▶ WORK INSTRUCTIONS
Copy out all of the material exactly.

== SOURCE DATA ==

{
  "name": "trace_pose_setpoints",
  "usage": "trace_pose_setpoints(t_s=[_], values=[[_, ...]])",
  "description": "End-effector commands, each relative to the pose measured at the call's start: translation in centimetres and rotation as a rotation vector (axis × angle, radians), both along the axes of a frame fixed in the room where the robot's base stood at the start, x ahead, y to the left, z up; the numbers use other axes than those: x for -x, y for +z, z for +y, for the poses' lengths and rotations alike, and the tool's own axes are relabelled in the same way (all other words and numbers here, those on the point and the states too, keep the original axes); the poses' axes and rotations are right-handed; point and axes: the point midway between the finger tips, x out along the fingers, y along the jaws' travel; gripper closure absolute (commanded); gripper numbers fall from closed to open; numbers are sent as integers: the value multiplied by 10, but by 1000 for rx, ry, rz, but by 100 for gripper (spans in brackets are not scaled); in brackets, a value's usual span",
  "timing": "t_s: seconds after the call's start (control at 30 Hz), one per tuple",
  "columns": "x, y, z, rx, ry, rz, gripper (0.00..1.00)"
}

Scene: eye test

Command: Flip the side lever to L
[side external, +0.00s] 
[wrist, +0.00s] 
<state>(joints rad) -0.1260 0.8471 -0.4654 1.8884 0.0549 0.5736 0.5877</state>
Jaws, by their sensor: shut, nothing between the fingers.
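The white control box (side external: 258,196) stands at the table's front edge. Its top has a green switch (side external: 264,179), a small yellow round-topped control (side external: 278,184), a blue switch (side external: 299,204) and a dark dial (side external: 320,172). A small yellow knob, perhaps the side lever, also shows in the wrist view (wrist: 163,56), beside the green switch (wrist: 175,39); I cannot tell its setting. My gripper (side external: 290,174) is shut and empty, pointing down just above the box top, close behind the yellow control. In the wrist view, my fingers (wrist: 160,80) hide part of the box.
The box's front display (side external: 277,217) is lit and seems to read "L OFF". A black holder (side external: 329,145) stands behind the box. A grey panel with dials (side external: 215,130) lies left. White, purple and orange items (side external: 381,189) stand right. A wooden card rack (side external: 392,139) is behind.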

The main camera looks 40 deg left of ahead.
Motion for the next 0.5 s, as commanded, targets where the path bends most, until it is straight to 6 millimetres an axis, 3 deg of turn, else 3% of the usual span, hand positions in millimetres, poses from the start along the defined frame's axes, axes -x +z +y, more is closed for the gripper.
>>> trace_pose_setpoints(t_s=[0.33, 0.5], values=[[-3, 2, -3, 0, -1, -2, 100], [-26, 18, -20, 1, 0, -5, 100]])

===

▶ COMPLETE OUTPUT
{
  "name": "trace_pose_setpoints",
  "usage": "trace_pose_setpoints(t_s=[_], values=[[_, ...]])",
  "description": "End-effector commands, each relative to the pose measured at the call's start: translation in centimetres and rotation as a rotation vector (axis × angle, radians), both along the axes of a frame fixed in the room where the robot's base stood at the start, x ahead, y to the left, z up; the numbers use other axes than those: x for -x, y for +z, z for +y, for the poses' lengths and rotations alike, and the tool's own axes are relabelled in the same way (all other words and numbers here, those on the point and the states too, keep the original axes); the poses' axes and rotations are right-handed; point and axes: the point midway between the finger tips, x out along the fingers, y along the jaws' travel; gripper closure absolute (commanded); gripper numbers fall from closed to open; numbers are sent as integers: the value multiplied by 10, but by 1000 for rx, ry, rz, but by 100 for gripper (spans in brackets are not scaled); in brackets, a value's usual span",
  "timing": "t_s: seconds after the call's start (control at 30 Hz), one per tuple",
  "columns": "x, y, z, rx, ry, rz, gripper (0.00..1.00)"
}

Scene: eye test

Command: Flip the side lever to L
[side external, +0.00s] 
[wrist, +0.00s] 
<state>(joints rad) -0.1260 0.8471 -0.4654 1.8884 0.0549 0.5736 0.5877</state>
Jaws, by their sensor: shut, nothing between the fingers.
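The white control box (side external: 258,196) stands at the table's front edge. Its top has a green switch (side external: 264,179), a small yellow round-topped control (side external: 278,184), a blue switch (side external: 299,204) and a dark dial (side external: 320,172). A small yellow knob, perhaps the side lever, also shows in the wrist view (wrist: 163,56), beside the green switch (wrist: 175,39); I cannot tell its setting. My gripper (side external: 290,174) is shut and empty, pointing down just above the box top, close behind the yellow control. In the wrist view, my fingers (wrist: 160,80) hide part of the box.
The box's front display (side external: 277,217) is lit and seems to read "L OFF". A black holder (side external: 329,145) stands behind the box. A grey panel with dials (side external: 215,130) lies left. White, purple and orange items (side external: 381,189) stand right. A wooden card rack (side external: 392,139) is behind.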

The main camera looks 40 deg left of ahead.
Motion for the next 0.5 s, as commanded, targets where the path bends most, until it is straight to 6 millimetres an axis, 3 deg of turn, else 3% of the usual span, hand positions in millimetres, poses from the start along the defined frame's axes, axes -x +z +y, more is closed for the gripper.
>>> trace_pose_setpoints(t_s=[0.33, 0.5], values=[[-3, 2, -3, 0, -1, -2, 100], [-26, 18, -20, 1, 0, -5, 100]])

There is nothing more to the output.